Por que uma pessoa que se separou - e apenas é capaz de entender as razões de uma separação quem já experimentou a vivência de uma união -, caso não tenha sofrido a viuvez, está impedida, se professa o catolicismo, de unir-se a outra pessoa e até de construir uma nova família? Será desejável para a Igreja Católica que os filhos dos segundos casamentos (de pais católicos) permaneçam com a mesma religião ou o objetivo da Igreja é excluí-los, de vez, de seu meio? Se não é, por que a exclusão dos divorciados da Igreja? Mesmo que esta não consiga impedir divorciados católicos de formar novas famílias, e os filhos? Verão seus pais portarem crachás de excomungados?
Qual o verdadeiro motivo pelo qual as mulheres não têm o mesmo direito de ministrar todos os Sacramentos da Igreja - não apenas em casos in extremis? Por que não existem sacerdotisas, bispas e religiosas que possam integrar o Conselho de Cardeais que, no Vaticano, elege o papa? E por que não uma papisa (de verdade, não disfarçada de homem)? Por acaso para a Igreja Católica a mulher é considerada menos capaz de exercer o ofício religioso, com menor grau de religiosidade ou com menos habilidade (e menos experiência) para a orientação espiritual das famílias?

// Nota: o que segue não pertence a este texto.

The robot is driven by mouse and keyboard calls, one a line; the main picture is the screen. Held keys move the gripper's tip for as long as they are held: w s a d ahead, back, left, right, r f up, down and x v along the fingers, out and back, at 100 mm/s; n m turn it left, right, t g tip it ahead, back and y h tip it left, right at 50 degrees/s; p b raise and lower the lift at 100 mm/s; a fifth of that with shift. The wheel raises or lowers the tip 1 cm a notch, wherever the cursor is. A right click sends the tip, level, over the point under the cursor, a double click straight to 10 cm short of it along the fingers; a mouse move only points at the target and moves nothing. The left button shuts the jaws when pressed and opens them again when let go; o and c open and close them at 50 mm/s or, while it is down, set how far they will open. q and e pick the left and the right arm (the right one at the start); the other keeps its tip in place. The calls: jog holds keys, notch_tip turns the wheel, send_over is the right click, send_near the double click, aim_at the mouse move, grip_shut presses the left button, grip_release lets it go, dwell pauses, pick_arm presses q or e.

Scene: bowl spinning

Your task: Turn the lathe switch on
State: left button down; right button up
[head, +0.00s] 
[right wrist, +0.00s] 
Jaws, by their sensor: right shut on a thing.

Qual o motivo das vestes exuberantes do papa, dos cardeais e dos bispos? Por que os mantos de tecidos preciosos, as roupas resplandecentes que apenas evocam riqueza e opulência, em contraste chocante com a situação dos pobres do mundo? Será que a idéia que permanece, vinda de tempos imemoriais, é a de que tais vestes inspiram a sensação de poder e de força? Mas não seria desejável que os carentes do mundo - aqueles que mais necessitam do apoio da Igreja - mirassem o exemplo justamente contrário, de humildade, de despojamento, de recusa aos sinais exteriores de riqueza, o que estaria muito mais consentâneo à imagem emblemática do próprio Cristo - e à expressiva referência de um São Francisco? Enfim, o que tem que ver toda a pompa papal e cardinalícia com Jesus Cristo?
Os templos católicos não deveriam estar sempre abertos para quem quer que neles pretendesse entrar e fazer suas orações, independentemente de rígidos horários - como se fossem repartições públicas -, já que as necessidades espirituais das pessoas nem sempre surgem com hora marcada? Terá sentido trancar as portas das Igrejas com cadeados? E o que dizer dos templos católicos em que existem até cercas eletrificadas para impedir a entrada de “estranhos” - sejam quais forem os problemas de “segurança” que enfrentem, já que a violência do eventual furto jamais poderá ter como resposta outra violência certamente maior, como seria a da eletrocução de um ladrão, no muro de uma Igreja?
Que caridade haverá para uma mulher, ao impedi-la de interromper uma gravidez gerada por violento estupro, ou exigir que passe pelo sofrimento de preservar em seu ventre um ser sem cérebro, com nula possibilidade de sobrevivência?
Eis algumas questões que mereceriam percucientes respostas do Sumo Pontífice nesta visita que nos faz, especialmente porque Sua Santidade tem como traço mais forte a racionalidade, já que não possui carisma, não lhe fizeram trilha sonora (do tipo “A bênção João de Deus”) e nem lhe seria conveniente usar, numa eventual showmissa, uma canção do “rei” Roberto Carlos (do tipo Amigo), pois a imagem do piedoso cantor, no momento, está mais associada à intolerante queima de livros do Index Librorum Prohibitorum, dos tempos das fogueiras da Inquisição (cruz-credo!).